My sense of morality, as I have mentioned before, is grounded in my religious beliefs. Motives and thoughts carry as much moral weight as acts; to invent a ludicrous comparison, a man who has no thought of infidelity but sleeps with a woman he has mistaken for his wife (hey, it could happen!) is not as morally culpable as a man who, bent on infidelity, sleeps with his own wife who has disguised herself as a whore, although, on the surface of things, only the first man has committed a misdeed.
Similarly, a bomb aimed at a military target that kills innocent bystanders as an unintended and unfortunate side-effect stands on a different moral plane from a bomb with no other aim than the death of innocent bystanders. (Yes, yes, bombs, being inanimate, don't have moral aims and goals.... you know what I mean.)
In a few conversations I've had over the past while, I have learned that many people have a moral system like that in the atheist story above, based entirely on concrete actions, where motivations and mental states count for nothing.

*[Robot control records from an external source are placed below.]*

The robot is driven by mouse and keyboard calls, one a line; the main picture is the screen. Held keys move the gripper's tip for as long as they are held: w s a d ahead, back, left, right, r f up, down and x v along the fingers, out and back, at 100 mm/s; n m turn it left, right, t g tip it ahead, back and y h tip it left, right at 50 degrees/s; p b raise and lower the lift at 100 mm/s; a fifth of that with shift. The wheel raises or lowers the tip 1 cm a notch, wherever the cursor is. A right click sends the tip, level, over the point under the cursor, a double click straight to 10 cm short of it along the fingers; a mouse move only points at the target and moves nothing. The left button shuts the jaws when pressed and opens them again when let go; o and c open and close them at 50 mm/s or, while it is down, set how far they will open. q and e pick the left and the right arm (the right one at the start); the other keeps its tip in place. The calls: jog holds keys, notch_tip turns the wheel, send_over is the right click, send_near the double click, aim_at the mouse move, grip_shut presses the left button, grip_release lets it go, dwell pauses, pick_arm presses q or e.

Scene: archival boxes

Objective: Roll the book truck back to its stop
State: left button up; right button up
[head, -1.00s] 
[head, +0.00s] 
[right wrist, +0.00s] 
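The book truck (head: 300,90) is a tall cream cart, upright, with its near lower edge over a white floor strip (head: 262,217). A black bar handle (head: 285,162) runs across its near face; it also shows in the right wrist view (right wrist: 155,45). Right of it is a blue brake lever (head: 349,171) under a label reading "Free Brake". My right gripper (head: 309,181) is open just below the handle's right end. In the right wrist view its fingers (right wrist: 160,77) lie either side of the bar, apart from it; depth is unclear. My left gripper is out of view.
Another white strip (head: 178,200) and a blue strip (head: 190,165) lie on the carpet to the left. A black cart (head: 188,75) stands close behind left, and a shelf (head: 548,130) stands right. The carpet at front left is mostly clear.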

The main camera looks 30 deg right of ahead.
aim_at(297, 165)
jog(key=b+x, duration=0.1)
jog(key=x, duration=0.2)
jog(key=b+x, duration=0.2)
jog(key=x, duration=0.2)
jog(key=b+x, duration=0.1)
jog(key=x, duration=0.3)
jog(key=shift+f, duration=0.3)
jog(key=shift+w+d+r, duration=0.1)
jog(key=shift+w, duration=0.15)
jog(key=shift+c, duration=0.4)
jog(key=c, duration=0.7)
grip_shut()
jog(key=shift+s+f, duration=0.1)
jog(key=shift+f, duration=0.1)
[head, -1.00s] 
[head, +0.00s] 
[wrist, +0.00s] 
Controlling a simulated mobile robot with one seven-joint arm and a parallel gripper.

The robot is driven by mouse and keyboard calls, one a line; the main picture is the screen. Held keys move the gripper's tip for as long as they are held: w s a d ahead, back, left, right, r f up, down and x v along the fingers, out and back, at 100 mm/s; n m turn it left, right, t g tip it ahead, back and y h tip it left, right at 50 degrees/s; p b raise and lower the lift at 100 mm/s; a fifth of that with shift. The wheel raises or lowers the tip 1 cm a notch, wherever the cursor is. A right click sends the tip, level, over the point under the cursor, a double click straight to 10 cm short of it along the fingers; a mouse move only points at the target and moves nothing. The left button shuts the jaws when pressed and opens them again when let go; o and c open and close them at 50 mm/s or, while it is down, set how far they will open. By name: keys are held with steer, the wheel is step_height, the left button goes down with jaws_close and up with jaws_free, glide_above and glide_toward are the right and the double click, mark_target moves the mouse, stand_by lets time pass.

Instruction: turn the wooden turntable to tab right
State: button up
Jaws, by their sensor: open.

They are the people who see no moral difference in attacks aimed at civilians and those unsuccessful in avoiding all civilians, because the end result -- dead civilians -- is the same. Within my church, they are the people who see no difference between those who support women's ordination because of civil rights (or oppose it because of misogyny) and those who support (or oppose) it because of their interpretation of infallible scripture. They are those who think a doctor like my cousin who could save lives in the ER, but who goes into dermatology instead, is equally as reprehensible if she does it because her true passion lies with acne treatments or she does it because being home every day when her kids get home from school is her top priority as if she does it just for the high pay and nice hours.
Sometimes there are things you wish you hadn't found out about people. That it's all the same to them whether you are actively seeking to hurt them or you are simply misguided in your attempts to be nice to them may be one of those things.